Há quem reze manifestando a sua superioridade, justificando-se diante de Deus, mas, pelos vistos, este tipo de atitude e de oração não leva a lado nenhum. Há que abandonar de vez a ideia de pertencermos a uma Igreja triunfalista porque só uma Igreja humilde, só os simples, é que nos podem conduzir a Deus. É preciso ser humilde para se dirigir a Deus. Não tenhamos medo de descer até junto dos pobres, não pensemos que isso rebaixa a Igreja. É com eles que a Igreja pode e deve caminhar.
- Os simples e os pobres têm lugar especial junto de Deus
– O livro de Ben Sirá diz que Deus é um juiz que não faz acepção de pessoas. É, portanto, alguém de uma imparcialidade total. Mas, logo a seguir, esclarece que “não favorece ninguém em prejuízo do pobre e atende a prece do oprimido”. Logo, deste ponto de vista, é parcial a favor do pobre… Assim, a parcialidade de Deus no campo da justiça situa-se do lado dos desprotegidos, dos que não têm meios para se defender da prepotência dos poderosos…
– O Salmo confirma a mensagem do Eclesiástico: Deus coloca-se do lado dos humildes e dos desprotegidos, não suporta a injustiça e a discriminação dos mais fracos… E Paulo confirma a mesma orientação: ele manteve-se fiel na pregação da Boa Nova de Jesus, mesmo quando esteve preso por esta causa…

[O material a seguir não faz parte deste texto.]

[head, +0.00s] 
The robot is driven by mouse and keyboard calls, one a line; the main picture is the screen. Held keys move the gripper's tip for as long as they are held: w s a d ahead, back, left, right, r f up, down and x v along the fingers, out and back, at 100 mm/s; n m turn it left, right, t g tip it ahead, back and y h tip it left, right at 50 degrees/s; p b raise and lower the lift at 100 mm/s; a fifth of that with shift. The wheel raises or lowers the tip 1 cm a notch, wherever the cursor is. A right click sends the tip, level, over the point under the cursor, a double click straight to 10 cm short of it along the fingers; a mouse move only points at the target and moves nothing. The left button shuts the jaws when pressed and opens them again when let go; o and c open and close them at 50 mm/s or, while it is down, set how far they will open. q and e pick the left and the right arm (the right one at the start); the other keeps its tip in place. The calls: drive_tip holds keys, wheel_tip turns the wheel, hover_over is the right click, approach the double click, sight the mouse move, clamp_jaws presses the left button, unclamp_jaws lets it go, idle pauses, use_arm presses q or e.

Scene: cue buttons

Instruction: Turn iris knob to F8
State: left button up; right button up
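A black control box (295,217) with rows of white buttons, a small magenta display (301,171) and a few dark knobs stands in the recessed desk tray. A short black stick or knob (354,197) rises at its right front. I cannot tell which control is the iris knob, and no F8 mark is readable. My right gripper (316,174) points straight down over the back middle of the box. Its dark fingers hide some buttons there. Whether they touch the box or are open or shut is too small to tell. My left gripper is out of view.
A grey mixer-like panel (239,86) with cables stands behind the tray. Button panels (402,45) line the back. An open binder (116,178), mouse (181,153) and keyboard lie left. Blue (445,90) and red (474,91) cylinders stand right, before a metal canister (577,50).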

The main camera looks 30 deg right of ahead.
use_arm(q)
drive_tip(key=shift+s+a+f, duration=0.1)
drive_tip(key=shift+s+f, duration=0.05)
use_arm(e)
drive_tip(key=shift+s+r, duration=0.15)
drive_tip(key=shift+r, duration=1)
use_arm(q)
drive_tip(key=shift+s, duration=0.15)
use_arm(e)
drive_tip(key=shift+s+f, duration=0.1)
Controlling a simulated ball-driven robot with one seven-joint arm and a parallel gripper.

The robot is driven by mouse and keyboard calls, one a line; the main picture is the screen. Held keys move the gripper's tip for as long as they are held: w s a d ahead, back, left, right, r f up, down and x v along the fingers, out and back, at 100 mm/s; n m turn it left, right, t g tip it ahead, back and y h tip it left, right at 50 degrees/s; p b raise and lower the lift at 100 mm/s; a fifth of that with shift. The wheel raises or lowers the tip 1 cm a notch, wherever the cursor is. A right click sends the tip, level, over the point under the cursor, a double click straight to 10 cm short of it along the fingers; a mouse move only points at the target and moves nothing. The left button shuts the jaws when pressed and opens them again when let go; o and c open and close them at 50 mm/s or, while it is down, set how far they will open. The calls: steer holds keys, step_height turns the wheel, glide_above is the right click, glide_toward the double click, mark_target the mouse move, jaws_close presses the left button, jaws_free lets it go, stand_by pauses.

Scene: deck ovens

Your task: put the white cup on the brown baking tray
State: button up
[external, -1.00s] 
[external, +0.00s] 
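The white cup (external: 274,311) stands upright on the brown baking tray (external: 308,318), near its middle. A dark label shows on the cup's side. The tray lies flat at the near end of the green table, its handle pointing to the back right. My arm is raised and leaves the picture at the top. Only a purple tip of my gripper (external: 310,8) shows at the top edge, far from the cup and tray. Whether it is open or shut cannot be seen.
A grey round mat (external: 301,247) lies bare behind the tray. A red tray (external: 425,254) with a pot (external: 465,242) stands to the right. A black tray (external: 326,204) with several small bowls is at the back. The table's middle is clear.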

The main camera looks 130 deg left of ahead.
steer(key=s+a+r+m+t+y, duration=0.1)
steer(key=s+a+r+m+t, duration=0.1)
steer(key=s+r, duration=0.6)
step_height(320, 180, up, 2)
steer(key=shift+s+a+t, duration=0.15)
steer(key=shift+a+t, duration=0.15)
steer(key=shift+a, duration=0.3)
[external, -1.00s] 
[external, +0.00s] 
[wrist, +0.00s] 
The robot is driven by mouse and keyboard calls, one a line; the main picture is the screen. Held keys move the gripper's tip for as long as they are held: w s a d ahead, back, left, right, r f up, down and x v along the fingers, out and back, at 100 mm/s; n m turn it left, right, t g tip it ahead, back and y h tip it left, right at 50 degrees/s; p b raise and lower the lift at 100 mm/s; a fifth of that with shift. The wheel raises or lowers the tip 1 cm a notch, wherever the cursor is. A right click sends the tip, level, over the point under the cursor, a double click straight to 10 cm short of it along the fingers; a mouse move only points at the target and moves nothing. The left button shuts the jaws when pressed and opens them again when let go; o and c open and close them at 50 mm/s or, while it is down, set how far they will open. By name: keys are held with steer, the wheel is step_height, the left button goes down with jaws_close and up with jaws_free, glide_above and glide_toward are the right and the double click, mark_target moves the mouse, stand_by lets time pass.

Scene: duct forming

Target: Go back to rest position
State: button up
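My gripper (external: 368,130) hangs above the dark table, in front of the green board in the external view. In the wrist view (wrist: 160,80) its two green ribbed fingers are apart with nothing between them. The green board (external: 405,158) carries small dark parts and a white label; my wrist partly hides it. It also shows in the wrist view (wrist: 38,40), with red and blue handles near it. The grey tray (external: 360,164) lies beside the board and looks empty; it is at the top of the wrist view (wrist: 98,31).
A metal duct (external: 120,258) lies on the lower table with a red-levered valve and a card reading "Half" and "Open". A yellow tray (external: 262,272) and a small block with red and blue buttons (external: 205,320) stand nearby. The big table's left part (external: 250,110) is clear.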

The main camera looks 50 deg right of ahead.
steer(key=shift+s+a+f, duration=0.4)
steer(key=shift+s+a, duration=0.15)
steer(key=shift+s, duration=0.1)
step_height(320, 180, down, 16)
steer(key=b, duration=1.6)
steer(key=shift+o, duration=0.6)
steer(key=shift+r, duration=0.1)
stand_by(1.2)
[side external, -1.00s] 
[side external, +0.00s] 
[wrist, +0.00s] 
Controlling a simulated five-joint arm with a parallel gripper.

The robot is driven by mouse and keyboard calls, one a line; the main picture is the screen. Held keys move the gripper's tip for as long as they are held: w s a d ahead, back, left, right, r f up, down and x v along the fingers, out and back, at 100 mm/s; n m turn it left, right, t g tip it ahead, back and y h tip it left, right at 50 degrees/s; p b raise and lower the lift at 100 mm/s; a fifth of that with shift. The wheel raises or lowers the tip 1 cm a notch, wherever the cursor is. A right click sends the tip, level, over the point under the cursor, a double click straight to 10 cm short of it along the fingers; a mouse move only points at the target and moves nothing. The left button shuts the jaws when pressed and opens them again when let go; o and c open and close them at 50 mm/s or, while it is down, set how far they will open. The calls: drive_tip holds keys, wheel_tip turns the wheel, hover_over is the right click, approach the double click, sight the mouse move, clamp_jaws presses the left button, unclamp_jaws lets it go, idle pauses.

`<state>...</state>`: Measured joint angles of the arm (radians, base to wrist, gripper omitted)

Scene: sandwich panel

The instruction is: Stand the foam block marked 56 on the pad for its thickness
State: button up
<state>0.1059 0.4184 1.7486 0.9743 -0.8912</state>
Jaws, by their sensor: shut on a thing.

- Os dois exemplos de oração
– A parábola do fariseu e do publicano coloca em confronto duas atitudes na oração: o fariseu, que reza em voz alta e se julga superior aos outros, muito cumpridor de todos os seus deveres, com direitos a ser recompensado, faz barulho para ser ouvido por aqueles que estão à sua volta, para que todo o mundo saiba que dá esmolas, que cumpre os seus deveres religiosos, e depois acusa todos os que não são como ele…
– Ao fundo está o publicano que, apesar de socialmente ser considerado herege, corrupto e aliado do poder dominante, sem que ninguém dê por isso, de um modo muito reservado, reconhece o seu pecado diante de Deus e pede compaixão…
– Podem-se esquecer os personagens e centrar-se nos dois estilos que denunciam os nossos comportamentos. Como é que nós nos dirigimos a Deus? Somos daqueles que se consideram superiores aos outros, que exigem que nos agradeçam pelas nossas “boas obras”, ou dos que assumem o espírito das bem-aventuranças, da Boa Notícia do amor e da ternura de Deus?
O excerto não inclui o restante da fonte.